Foi o fim de uma aventura, um remake do filme de Collor,
fantasma shakespeariano que irá nos perseguir por um bom tempo,
inconformado com sua expulsão do Paraíso. O PFL acreditou no Sarney, que
ficou sem pai nem mãe, sem candidato. A ver navios, ACM e Bornhausen
ficaram órfãos do poder, furiosos com o arrivismo de Murad, o mais novo
anoréxico da praça.
Como Sarney e Maluf dispõem de um eleitorado que não abre
mão de sua esperteza, ficou-se sem saber se seria aplicado o mesmo
remédio adotado em São Paulo no 2º turno, o de evitar o mal maior
cravando a ferradura no outro candidato. Ou se bastaria o banho de loja
e a cara bem-comportada de Lula abraçado à estrela, dentro do novo
perfil que Duda embalou o produto PT.
Não se fazem mais golpes de Estado como nos tempos que Sarney,
Maluf e ACM deram seu sangue para evitar o mal maior e impedir que o
comunismo confiscasse fazendas produtivas. A Venezuela desmoralizou o
golpe de Estado numa América Latina manchada por golpismo, ouviu-se a
voz do povo que reconduziu o “sargento” Chávez ao poder em detrimento de
um civil de plantão que fechou o Congresso e o Judiciário, mancomunado
com a elite que enriqueceu com o petróleo e não industrializou o país.

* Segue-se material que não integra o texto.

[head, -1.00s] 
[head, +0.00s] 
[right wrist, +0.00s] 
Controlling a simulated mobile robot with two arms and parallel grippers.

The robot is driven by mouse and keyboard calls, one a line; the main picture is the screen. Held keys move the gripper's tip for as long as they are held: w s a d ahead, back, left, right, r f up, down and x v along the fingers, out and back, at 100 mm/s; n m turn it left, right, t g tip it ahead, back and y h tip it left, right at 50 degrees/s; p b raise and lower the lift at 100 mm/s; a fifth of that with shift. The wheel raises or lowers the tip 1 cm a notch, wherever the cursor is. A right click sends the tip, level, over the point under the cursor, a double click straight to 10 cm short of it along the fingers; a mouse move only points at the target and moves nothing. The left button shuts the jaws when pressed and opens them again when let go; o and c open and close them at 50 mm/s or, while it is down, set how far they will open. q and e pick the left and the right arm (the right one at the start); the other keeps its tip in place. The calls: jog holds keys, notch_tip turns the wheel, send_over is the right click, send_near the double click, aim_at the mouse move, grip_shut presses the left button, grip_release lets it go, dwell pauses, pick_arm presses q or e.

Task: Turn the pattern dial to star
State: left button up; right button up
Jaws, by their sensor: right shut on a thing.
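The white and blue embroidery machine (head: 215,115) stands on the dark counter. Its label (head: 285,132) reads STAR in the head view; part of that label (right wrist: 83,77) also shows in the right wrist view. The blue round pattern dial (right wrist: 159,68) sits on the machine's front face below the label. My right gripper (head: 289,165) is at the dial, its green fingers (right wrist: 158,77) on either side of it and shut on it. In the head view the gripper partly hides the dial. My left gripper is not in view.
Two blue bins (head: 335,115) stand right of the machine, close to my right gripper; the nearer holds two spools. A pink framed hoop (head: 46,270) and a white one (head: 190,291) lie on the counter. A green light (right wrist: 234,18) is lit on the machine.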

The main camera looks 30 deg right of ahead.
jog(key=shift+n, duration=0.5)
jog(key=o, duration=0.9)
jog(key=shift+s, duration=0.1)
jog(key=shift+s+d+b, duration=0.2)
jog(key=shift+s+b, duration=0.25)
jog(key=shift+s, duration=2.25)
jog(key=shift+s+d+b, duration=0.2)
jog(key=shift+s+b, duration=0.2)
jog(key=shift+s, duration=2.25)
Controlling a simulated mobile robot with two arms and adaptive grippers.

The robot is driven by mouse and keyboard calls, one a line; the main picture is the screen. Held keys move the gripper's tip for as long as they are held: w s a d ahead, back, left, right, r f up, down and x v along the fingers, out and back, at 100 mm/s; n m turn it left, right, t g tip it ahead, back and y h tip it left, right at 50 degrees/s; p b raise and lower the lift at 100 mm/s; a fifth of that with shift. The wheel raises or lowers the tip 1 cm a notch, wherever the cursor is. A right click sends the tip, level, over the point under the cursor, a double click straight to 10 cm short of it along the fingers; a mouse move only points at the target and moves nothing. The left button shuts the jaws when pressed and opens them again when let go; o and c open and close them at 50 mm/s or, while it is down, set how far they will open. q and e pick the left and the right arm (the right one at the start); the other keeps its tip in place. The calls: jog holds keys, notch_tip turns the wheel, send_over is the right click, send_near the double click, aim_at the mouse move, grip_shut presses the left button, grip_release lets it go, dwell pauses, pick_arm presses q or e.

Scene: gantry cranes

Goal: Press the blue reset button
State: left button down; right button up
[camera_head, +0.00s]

Olha só o que perdemos. Impeachment antes das eleições. A
lista de doadores do naipe de uma turma de biriba deixou no chinelo o
milhão achado debaixo do colchão da Lunus. Acreditam que na política não
é obrigatório ser sincero, leal, humanitário, ter compaixão, mas é
fundamental que aparente isso tudo. Batem na mesma tecla de que o
eleitor julga mais com os olhos do que com discernimento, mais com o
coração do que com a razão, pois o amor tem razões que a própria razão
desconhece, importando não se deixar aprisionar em nenhuma
camisa-de-força.
As eleições excitam os donos do poder e seus acólitos ao
se debruçarem sobre estratégias de como conquistar o poder e de como
mantê-lo. Ao se elegerem, se tornam todo-poderosos, seguros,
respeitáveis e felizes, a um passo da eternidade. Como se julgam que
vêem mais longe e são mais espertos, agem sempre com oportunismo para
salvarem-se das enrascadas em que se metem.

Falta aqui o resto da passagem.